Secret Harvests: A Hidden Story of Separation and the Resilience of a Family Farm by David Mas Masumoto
In his memoir Secret Harvests: A Hidden Story of Separation and the Resilience of a Family Farm, author David Mas Masumoto writes of his experience discovering a lost aunt who had been separated from his family for seventy years, when Japanese Americans across the United States were forced into internment camps in 1942. Haunted by the past and motivated to learn more about his family’s identity, Masumoto asks how both shame and resilience brought his family to continue living in America against all odds. Featured throughout the book are illustrations by Patricia Miye Wakida, helping to further historicize an under-documented period of American history.
When the Emperor Was Divine by Julie Otsuka
Through unsentimental prose and an unfaltering voice, Andrew Carnegie Medal for Excellence in Fiction winner Julie Otsuka depicts a Japanese family’s experience with internment during World War II in When the Emperor Was Divine.
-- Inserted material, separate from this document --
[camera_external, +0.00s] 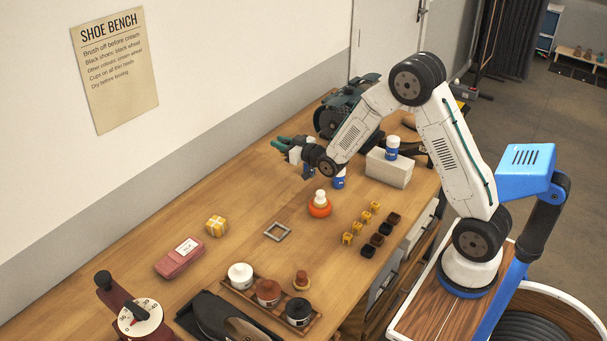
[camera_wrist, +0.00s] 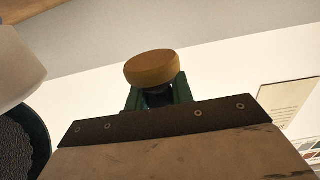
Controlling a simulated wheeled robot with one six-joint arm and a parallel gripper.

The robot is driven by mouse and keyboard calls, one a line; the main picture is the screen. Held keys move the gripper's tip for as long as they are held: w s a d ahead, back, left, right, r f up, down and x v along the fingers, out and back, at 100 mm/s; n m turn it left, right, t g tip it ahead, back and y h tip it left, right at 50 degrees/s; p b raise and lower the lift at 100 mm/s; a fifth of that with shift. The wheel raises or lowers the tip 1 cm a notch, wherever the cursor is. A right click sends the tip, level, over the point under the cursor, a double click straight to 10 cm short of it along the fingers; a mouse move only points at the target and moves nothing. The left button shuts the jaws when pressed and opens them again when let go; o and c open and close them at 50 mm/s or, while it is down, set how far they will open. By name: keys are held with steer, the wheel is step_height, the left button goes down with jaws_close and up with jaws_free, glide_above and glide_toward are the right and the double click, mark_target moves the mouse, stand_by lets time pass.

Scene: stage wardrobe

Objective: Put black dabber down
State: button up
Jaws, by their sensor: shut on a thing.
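My gripper (camera_external: 284,147) is raised over the back part of the bench, near the wall, well above the bench top. In the external view the held thing is too small to make out. A brown dabber-like knob (camera_external: 302,281) stands on the bench at the front, beside a wooden tray (camera_external: 254,301) with white, brown and black jars.
A grey square frame (camera_external: 277,231) lies empty mid-bench. Around it are an orange pot with a white top (camera_external: 320,206), a yellow box (camera_external: 217,226) and a pink tin (camera_external: 180,258). Several small blocks (camera_external: 366,251) stand right; a white block (camera_external: 389,170) bears a blue-white jar.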

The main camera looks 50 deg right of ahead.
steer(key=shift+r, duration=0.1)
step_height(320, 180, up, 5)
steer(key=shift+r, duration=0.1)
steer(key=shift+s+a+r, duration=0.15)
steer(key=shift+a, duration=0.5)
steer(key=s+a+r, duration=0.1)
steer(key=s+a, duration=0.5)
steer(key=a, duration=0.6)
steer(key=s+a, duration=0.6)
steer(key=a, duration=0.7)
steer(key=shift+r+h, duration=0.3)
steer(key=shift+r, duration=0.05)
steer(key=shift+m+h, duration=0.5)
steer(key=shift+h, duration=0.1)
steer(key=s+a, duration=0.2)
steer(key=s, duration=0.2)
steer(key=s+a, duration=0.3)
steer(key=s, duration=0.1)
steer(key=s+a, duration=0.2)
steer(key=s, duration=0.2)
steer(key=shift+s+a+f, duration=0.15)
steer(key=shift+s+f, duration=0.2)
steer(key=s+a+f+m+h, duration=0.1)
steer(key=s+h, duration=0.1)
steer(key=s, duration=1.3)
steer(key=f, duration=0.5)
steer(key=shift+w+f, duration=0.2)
A mesmerizing, unsparing account of the terrors that thousands of Japanese Americans went through during a shameful time in American history, this debut novel is an early display of Otsuka’s ability to balance hard truths with beautiful language. Told from five different perspectives, When the Emperor Was Divine explores loyalty, identity, and oppression through measured delicacy and breathtaking restraint.